** START OF DATASET ENTRIES **
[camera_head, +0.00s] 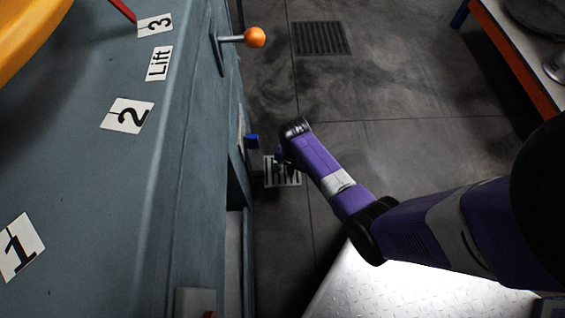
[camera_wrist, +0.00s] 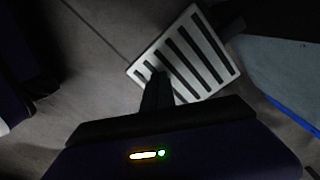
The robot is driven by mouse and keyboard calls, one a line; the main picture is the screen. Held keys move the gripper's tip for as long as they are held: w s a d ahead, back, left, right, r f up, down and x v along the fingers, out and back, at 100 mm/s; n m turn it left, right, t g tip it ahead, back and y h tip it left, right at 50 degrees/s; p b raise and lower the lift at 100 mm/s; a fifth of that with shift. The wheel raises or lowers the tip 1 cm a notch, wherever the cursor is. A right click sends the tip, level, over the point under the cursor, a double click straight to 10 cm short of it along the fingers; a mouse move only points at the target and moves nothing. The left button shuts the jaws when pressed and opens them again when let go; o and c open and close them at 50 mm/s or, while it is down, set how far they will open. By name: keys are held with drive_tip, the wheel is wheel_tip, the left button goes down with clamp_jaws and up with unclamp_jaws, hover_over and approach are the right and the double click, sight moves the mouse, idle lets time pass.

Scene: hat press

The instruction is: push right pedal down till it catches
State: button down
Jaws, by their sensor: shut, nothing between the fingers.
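One pedal (camera_head: 284,180), a pale plate with dark stripes, shows low beside the grey-blue machine in the head view. It fills the upper middle of the wrist view (camera_wrist: 203,58), tilted in the picture. No other pedal is in view. I cannot tell whether the fingertips touch the plate, or how far down the pedal is.
The machine's side (camera_head: 185,150) runs along the left, with labels on top. An orange-knobbed lever (camera_head: 255,37) sticks out from it, and a small blue knob (camera_head: 252,141) is close to my gripper. A table (camera_head: 520,50) stands at upper right.

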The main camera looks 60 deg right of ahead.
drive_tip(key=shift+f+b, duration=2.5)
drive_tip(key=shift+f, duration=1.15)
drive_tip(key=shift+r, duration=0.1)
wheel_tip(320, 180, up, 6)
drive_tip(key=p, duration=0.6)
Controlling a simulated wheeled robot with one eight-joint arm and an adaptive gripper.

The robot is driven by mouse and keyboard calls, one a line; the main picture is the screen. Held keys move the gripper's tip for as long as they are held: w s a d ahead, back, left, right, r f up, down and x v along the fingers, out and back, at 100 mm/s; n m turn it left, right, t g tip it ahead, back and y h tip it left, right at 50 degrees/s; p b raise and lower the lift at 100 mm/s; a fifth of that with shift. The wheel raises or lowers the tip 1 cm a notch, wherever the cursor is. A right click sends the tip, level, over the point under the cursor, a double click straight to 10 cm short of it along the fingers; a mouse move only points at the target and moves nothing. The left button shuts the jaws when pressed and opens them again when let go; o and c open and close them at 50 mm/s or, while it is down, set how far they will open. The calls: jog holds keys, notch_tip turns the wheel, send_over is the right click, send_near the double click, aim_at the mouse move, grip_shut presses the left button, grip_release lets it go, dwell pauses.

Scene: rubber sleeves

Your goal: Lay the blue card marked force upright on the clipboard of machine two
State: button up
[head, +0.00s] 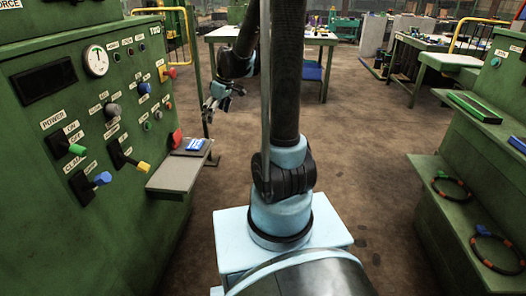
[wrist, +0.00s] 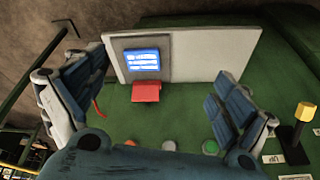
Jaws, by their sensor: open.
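A blue card (wrist: 143,60) with white lettering too small to read lies flat on a dark grey clipboard (wrist: 169,64) in the wrist view. In the head view the card (head: 194,145) and clipboard (head: 186,152) are on the small grey shelf of the machine (head: 130,75) marked TWO, at the left. My gripper (head: 214,108) is above and beyond the shelf in the head view. In the wrist view my gripper (wrist: 155,76) has its fingers spread wide, with the card showing between them and nothing held.
A red part (wrist: 145,92) is beside the clipboard. Knobs and levers (head: 120,155) stick out of the panel near the shelf (head: 175,172). A green rack (head: 455,200) at the right holds cable loops and a blue item (head: 517,144). The floor between is clear.

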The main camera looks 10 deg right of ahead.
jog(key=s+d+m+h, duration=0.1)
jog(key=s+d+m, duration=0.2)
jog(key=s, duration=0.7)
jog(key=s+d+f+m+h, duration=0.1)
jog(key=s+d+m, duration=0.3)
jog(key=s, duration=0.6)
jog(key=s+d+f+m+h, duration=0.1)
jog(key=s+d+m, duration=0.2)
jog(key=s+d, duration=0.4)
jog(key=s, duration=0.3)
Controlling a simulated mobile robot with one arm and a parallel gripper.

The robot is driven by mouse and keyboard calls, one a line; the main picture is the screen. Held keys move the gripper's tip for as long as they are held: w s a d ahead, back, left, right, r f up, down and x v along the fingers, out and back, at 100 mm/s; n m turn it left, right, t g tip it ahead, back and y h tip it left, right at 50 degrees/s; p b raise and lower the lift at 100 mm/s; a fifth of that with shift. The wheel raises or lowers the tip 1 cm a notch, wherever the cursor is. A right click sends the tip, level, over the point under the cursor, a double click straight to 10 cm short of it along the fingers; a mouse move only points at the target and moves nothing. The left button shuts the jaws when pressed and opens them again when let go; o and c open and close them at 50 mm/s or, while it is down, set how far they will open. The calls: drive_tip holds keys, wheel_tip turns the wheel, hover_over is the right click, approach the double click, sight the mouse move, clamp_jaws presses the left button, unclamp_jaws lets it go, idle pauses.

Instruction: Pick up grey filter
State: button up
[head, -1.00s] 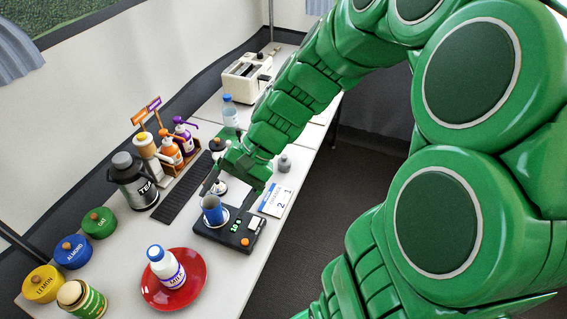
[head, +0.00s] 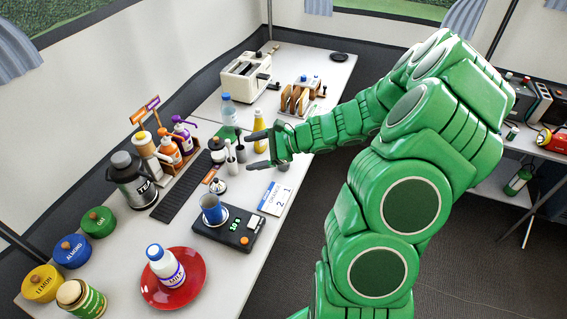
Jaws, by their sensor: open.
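My gripper (head: 249,152) is open and empty above the table, with its fingers spread and pointing left. A small grey piece (head: 283,168), which may be the grey filter, stands near the table's right edge, mostly hidden behind my gripper. Slim grey-white upright pieces (head: 230,157) stand just left of my fingertips. I cannot tell whether one of them is the filter.
A scale (head: 231,238) holds a blue cup (head: 213,211), with a number card (head: 273,198) beside it. A yellow bottle (head: 259,130) and a water bottle (head: 228,110) stand behind my fingers. A toaster (head: 245,76) and a toast rack (head: 298,98) are farther back.

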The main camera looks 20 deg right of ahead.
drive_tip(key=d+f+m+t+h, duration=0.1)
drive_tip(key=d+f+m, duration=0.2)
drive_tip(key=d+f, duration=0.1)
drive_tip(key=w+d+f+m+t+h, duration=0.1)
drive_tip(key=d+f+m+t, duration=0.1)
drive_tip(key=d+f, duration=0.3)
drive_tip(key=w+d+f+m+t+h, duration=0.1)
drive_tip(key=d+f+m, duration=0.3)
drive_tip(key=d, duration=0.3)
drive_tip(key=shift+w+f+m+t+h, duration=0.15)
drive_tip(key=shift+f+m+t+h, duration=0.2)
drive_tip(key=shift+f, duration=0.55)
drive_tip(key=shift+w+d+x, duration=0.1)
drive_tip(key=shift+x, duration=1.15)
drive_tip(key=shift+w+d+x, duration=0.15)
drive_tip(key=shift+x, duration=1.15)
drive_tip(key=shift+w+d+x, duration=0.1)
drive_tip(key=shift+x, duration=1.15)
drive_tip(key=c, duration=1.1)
** END OF DATASET ENTRIES **
§ **TASK BRIEF**: Identify each line holding the string "simulated", and copy it out.

§ **THE RESPONSE**:
Controlling a simulated wheeled robot with one eight-joint arm and an adaptive gripper.
Controlling a simulated mobile robot with one arm and a parallel gripper.

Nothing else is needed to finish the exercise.